Provide MIT students with hands-on, project-based learning opportunities in collaboration with people living in poverty.
Build the capacity of students, researchers and staff to create innovative solutions that are relevant to people in the developing world.
Grow a global network of innovators and innovatioin centers that can transform international development.
D-Lab challenges and inspires talented students to use their math, science, engineering, social science and business skills to tackle global poverty issues. D-Lab’s more than 20 MIT courses include design courses as well as courses that cover the principles of creativity, collaborative
design, cross-cultural dialogue, supply chain management, and business venture development. Many courses provide an option for fieldwork. In addition to courses, D-Lab offers dozens of undergraduate research opportunities each year.
D-Lab research including needs assessment, market research, product evaluations, and sector-specific applied research, cuts across all programs. Undergraduates, graduate students, and research scientists are all engaged in applied research projects. D-Lab research groups, initiatives and resources include the following:
AGRICULTURE & WATER
BIOMASS FUEL & COOKSTOVES
COMPREHENSIVE INITIATIVE ON TECHNOLOGY EVALUATION
D-Lab Scale-Ups Fellowship
The MIT D-Lab Scale-Ups Fellowship offers one year of support to social entrepreneurs bringing poverty-alleviating products and services to market at scale. Scale-Ups Fellows receive a $20,000 grant, tailored mentorship, skills-building, and networking opportunities. Alumni of the Massachusetts Institute of Technology (MIT) and the International Development Design Summit (IDDS) are eligible to apply. Now in its sixth year, the D-Lab Scale-Ups program has provided 33 fellowships in sectors including agriculture, energy, water, health care, housing, livelihoods, mobility, recycling, education, and personal finance. Scale-Ups fellows have raised $11.4 million, created over 343 direct and 3,278 indirect fulltime equivalent jobs; and, through their offerings, have directly improved the lives of nearly 700,000 people living in low-income settings.

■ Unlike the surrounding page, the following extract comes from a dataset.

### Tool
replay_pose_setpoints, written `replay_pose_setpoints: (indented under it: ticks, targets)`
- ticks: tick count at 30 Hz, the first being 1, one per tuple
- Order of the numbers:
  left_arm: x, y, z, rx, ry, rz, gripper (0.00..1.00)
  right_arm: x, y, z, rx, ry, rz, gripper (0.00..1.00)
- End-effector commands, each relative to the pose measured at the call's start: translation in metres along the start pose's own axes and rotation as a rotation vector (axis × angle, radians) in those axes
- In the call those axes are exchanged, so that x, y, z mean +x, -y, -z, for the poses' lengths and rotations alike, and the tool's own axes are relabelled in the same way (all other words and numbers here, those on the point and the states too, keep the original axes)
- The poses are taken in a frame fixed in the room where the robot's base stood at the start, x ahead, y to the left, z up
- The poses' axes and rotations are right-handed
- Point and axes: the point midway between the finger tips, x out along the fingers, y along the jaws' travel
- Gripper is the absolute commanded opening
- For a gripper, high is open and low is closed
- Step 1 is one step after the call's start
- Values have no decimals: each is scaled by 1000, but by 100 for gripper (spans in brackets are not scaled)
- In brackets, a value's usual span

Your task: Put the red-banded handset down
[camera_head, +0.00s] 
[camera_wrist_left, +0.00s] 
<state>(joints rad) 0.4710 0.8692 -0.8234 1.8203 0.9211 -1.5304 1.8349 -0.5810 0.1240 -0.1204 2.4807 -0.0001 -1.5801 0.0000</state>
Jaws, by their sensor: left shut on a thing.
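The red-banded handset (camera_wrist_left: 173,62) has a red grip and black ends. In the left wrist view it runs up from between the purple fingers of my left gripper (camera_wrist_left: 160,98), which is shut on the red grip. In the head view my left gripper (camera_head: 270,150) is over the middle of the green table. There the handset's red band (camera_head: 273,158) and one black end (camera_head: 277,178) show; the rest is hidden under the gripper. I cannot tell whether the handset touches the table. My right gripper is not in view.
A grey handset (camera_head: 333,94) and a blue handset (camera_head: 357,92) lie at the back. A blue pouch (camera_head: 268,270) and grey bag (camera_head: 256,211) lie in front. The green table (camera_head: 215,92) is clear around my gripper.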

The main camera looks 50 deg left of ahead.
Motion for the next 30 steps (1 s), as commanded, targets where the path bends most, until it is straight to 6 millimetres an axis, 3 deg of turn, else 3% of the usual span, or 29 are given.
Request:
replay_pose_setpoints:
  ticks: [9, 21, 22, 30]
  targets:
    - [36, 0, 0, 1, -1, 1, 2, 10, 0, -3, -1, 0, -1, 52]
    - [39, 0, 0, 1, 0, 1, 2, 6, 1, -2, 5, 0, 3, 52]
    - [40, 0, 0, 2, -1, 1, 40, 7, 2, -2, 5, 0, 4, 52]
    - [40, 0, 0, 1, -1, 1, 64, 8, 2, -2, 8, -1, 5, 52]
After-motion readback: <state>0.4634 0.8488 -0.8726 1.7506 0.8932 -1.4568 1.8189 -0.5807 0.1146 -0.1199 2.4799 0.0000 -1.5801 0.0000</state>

In addition to academic programs, research, and the Scale-Ups Fellowship, D-Lab Global programs include:
PRACTICAL IMPACT ALLIANCE
A membership organization of leaders from multinational corporations,
government agencies, NGOs, and social enterprises working to increase,
accelerate, and sustain impact on global poverty.
MIT D-Lab is pioneering an approach to humanitarian intervention, which
is teaching refugees and displaced persons the design process and the
use of tools, to create the things they need to improve their lives.
INNOVATION ECOSYSTEM FELLOWSHIP
A new fellowship for developing world innovation ecosystem builders
who provide vital infrastructure for local innovators to succeed.
D-Lab by the Numbers
Founded: 2002 by Amy Smith.
Student engagement per year: 200–300 students through courses and the Undergraduate Research Opportunities Program.
Alumni: 1,800 as of June 2017.
Fieldwork: Active community partnerships in over 20 countries in Africa, Central and South America, the Caribbean, and South and East Asia.